• [Information given]:
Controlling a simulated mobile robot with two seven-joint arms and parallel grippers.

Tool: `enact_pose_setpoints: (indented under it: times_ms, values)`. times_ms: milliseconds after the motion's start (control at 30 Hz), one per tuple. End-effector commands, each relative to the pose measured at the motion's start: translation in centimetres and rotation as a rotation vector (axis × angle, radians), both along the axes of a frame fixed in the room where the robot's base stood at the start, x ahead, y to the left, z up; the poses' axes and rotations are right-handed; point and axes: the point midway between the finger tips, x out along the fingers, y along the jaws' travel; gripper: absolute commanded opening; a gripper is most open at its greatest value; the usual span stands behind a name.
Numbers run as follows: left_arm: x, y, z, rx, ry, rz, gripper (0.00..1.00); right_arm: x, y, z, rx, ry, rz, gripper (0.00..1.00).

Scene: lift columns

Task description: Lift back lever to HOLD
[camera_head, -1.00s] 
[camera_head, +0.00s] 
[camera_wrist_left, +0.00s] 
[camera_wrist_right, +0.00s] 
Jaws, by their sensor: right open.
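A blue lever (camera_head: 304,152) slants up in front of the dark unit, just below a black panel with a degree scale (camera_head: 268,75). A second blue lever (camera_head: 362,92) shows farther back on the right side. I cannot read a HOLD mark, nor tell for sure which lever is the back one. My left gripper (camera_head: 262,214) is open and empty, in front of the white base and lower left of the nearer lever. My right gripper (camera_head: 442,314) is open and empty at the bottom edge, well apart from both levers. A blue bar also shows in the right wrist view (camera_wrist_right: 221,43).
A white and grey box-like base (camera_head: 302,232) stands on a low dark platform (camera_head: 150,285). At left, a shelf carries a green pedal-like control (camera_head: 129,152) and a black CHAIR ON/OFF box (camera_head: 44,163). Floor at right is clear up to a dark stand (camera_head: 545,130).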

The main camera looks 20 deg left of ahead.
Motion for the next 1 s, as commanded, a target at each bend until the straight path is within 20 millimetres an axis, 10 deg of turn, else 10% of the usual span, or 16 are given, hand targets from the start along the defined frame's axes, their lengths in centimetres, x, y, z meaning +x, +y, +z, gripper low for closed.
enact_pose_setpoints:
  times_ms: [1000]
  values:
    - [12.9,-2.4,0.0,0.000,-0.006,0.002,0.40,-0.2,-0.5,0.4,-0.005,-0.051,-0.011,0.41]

* * *

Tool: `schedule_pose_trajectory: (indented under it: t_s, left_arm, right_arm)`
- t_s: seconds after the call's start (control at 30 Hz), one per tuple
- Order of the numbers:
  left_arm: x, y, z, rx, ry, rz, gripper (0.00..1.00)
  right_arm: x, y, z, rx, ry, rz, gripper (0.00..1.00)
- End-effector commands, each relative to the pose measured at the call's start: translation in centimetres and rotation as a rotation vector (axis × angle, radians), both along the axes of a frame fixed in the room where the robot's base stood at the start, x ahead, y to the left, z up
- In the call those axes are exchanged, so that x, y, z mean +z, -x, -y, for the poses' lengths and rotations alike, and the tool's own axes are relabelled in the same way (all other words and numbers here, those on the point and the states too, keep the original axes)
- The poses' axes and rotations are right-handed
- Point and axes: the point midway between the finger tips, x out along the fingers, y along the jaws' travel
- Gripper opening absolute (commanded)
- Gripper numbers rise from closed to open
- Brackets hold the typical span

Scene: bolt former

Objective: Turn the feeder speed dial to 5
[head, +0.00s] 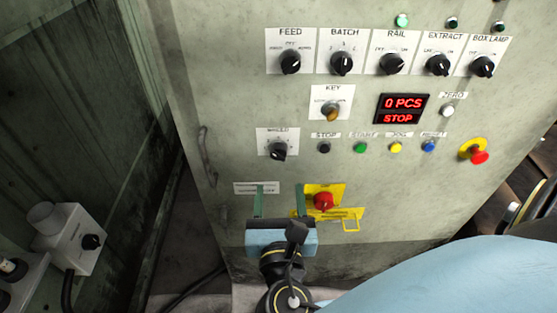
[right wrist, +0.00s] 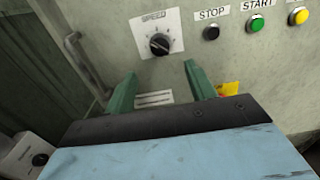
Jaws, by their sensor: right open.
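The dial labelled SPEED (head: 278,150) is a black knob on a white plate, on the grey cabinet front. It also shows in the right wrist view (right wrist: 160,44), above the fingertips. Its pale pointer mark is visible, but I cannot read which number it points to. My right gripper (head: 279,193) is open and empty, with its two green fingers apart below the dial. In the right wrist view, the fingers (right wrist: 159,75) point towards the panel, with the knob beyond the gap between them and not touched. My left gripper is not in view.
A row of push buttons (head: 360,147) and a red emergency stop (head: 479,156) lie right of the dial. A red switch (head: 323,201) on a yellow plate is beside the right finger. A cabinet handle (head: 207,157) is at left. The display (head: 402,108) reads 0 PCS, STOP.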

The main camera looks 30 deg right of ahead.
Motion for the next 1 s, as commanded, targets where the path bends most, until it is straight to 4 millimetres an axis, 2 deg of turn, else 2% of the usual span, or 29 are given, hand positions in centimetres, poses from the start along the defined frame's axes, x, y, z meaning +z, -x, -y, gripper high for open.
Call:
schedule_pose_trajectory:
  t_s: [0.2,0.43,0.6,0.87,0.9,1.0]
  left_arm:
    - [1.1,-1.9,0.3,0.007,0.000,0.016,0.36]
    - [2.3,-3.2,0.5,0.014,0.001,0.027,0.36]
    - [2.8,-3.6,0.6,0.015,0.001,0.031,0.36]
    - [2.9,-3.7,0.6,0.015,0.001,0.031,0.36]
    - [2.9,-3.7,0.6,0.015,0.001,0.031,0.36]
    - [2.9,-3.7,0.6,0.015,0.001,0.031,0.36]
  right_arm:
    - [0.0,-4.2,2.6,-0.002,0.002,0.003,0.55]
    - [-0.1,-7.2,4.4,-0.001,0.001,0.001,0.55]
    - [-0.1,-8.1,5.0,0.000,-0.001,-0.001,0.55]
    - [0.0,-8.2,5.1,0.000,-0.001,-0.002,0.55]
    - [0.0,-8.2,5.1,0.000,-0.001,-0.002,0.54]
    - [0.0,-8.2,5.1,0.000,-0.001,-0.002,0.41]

• [Task to carry out]: From the entries above, give again exactly the lines running from the line with "Controlling a simulated" to the line with "[camera_wrist_right, +0.00s]"; include both of those lines.

• [Written solution]:
Controlling a simulated mobile robot with two seven-joint arms and parallel grippers.

Tool: `enact_pose_setpoints: (indented under it: times_ms, values)`. times_ms: milliseconds after the motion's start (control at 30 Hz), one per tuple. End-effector commands, each relative to the pose measured at the motion's start: translation in centimetres and rotation as a rotation vector (axis × angle, radians), both along the axes of a frame fixed in the room where the robot's base stood at the start, x ahead, y to the left, z up; the poses' axes and rotations are right-handed; point and axes: the point midway between the finger tips, x out along the fingers, y along the jaws' travel; gripper: absolute commanded opening; a gripper is most open at its greatest value; the usual span stands behind a name.
Numbers run as follows: left_arm: x, y, z, rx, ry, rz, gripper (0.00..1.00); right_arm: x, y, z, rx, ry, rz, gripper (0.00..1.00).

Scene: lift columns

Task description: Lift back lever to HOLD
[camera_head, -1.00s] 
[camera_head, +0.00s] 
[camera_wrist_left, +0.00s] 
[camera_wrist_right, +0.00s] 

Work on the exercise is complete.